To be done: Leave out all pictures and return, exactly as written, the lines from the line containing "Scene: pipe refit" to the line containing "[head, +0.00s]", both ends kept.

_ _ _ _

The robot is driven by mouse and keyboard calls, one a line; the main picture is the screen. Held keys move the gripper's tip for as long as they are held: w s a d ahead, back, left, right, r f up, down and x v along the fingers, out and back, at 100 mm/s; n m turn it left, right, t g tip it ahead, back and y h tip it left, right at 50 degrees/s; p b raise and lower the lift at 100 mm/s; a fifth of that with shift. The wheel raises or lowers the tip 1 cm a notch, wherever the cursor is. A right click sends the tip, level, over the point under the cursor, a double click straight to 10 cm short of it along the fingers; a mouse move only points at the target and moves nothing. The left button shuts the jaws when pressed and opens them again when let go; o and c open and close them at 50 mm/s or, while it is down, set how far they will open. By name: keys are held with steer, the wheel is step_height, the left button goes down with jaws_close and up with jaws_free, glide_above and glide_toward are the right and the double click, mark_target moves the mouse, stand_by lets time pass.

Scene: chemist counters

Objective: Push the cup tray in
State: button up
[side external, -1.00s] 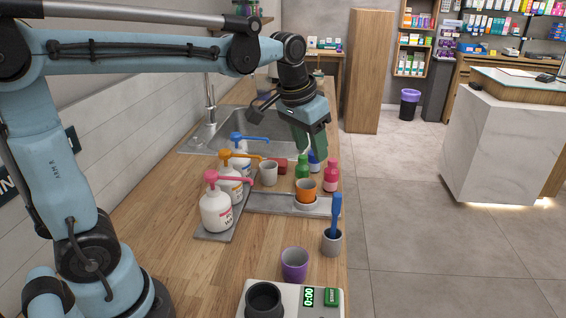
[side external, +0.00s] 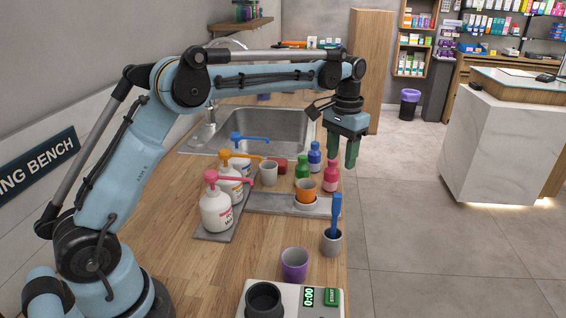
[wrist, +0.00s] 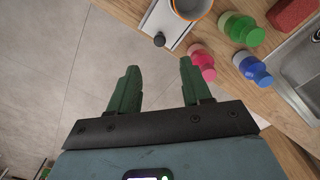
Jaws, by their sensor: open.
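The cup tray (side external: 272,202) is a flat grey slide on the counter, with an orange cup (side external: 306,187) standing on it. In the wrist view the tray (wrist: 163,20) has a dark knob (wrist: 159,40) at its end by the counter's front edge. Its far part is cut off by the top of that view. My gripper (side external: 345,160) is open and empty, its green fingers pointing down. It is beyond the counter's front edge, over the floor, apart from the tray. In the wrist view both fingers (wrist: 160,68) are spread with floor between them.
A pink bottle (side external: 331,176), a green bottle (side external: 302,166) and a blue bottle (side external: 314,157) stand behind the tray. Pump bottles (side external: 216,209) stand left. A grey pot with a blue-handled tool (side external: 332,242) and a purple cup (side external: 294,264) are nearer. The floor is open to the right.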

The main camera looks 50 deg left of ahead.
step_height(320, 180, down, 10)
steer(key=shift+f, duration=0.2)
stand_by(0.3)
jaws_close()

_ _ _ _

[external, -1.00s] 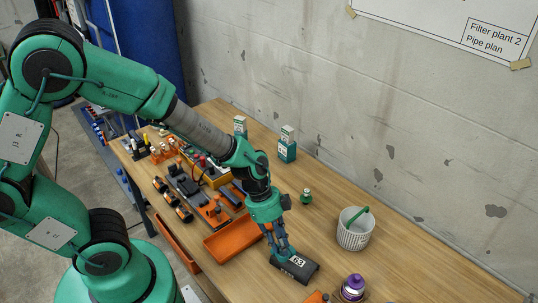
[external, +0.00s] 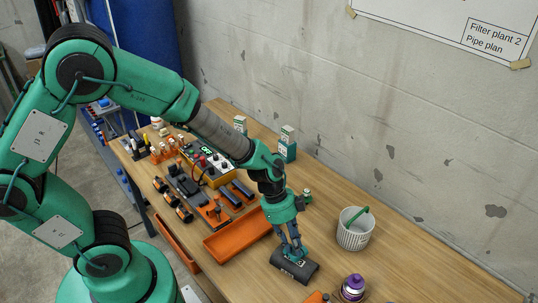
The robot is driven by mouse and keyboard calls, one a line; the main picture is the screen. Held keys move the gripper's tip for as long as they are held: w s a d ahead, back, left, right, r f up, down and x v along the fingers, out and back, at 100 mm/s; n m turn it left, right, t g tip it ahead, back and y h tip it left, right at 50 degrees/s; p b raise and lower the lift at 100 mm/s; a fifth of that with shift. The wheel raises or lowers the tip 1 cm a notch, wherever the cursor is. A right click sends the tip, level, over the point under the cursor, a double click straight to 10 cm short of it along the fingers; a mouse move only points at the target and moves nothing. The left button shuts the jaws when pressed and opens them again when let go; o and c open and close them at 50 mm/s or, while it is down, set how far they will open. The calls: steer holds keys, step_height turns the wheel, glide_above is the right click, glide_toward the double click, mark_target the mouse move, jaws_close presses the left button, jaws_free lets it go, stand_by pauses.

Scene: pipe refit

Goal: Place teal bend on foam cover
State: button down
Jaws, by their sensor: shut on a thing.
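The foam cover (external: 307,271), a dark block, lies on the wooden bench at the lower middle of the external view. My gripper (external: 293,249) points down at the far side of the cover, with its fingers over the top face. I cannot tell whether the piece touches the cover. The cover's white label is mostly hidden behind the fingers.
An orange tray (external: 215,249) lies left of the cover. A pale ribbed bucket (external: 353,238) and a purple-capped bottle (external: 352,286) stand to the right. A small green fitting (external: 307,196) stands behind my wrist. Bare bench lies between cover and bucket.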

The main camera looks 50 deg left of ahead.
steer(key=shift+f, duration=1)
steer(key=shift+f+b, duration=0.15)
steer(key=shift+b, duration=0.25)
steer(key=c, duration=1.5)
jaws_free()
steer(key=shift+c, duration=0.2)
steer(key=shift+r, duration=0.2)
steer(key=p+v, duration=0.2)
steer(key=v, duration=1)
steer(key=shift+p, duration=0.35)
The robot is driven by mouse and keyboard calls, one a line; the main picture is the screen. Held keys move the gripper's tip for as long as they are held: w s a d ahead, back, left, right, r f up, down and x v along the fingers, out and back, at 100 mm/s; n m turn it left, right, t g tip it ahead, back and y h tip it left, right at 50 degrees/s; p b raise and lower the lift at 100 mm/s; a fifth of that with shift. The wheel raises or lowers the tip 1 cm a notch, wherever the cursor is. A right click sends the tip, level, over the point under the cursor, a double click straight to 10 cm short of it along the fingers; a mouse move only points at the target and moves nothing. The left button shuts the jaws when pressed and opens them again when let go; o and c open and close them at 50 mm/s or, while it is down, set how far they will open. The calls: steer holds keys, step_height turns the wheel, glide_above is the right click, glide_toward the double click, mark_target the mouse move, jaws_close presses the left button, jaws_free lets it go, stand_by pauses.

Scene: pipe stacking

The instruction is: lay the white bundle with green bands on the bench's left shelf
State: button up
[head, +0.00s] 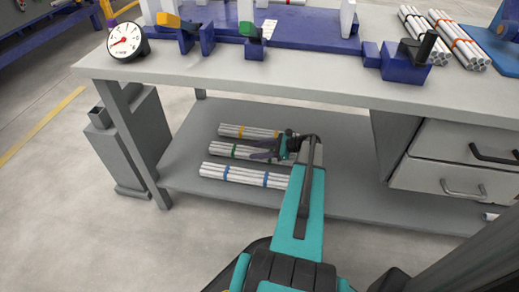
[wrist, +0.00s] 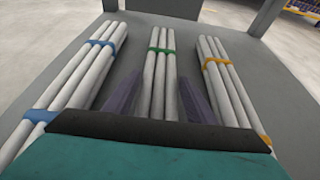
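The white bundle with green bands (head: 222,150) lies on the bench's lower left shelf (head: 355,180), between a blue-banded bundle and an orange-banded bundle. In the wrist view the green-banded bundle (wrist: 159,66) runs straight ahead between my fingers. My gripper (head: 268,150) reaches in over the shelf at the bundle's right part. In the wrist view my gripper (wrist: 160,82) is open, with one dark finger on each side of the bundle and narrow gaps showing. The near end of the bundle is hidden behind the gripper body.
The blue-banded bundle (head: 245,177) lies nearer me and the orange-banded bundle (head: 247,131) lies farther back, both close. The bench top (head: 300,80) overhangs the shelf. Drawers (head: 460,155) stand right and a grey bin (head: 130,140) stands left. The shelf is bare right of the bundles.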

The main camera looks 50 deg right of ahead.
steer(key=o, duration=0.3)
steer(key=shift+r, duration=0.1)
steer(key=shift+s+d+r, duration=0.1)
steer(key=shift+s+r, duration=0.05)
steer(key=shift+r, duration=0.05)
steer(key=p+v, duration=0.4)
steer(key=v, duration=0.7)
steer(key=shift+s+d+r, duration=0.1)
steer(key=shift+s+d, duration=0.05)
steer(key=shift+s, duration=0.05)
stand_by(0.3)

_ _ _ _

Result of this task:
Scene: pipe refit

Goal: Place teal bend on foam cover
State: button down
Jaws, by their sensor: shut on a thing.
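The foam cover (external: 307,271), a dark block, lies on the wooden bench at the lower middle of the external view. My gripper (external: 293,249) points down at the far side of the cover, with its fingers over the top face. I cannot tell whether the piece touches the cover. The cover's white label is mostly hidden behind the fingers.
An orange tray (external: 215,249) lies left of the cover. A pale ribbed bucket (external: 353,238) and a purple-capped bottle (external: 352,286) stand to the right. A small green fitting (external: 307,196) stands behind my wrist. Bare bench lies between cover and bucket.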

The main camera looks 50 deg left of ahead.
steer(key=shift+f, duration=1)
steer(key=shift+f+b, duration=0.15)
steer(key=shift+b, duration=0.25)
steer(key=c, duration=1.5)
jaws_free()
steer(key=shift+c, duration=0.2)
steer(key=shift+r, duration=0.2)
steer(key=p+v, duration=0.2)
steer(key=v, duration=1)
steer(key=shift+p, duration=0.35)
The robot is driven by mouse and keyboard calls, one a line; the main picture is the screen. Held keys move the gripper's tip for as long as they are held: w s a d ahead, back, left, right, r f up, down and x v along the fingers, out and back, at 100 mm/s; n m turn it left, right, t g tip it ahead, back and y h tip it left, right at 50 degrees/s; p b raise and lower the lift at 100 mm/s; a fifth of that with shift. The wheel raises or lowers the tip 1 cm a notch, wherever the cursor is. A right click sends the tip, level, over the point under the cursor, a double click straight to 10 cm short of it along the fingers; a mouse move only points at the target and moves nothing. The left button shuts the jaws when pressed and opens them again when let go; o and c open and close them at 50 mm/s or, while it is down, set how far they will open. The calls: steer holds keys, step_height turns the wheel, glide_above is the right click, glide_toward the double click, mark_target the mouse move, jaws_close presses the left button, jaws_free lets it go, stand_by pauses.

Scene: pipe stacking

The instruction is: lay the white bundle with green bands on the bench's left shelf
State: button up
[head, +0.00s] 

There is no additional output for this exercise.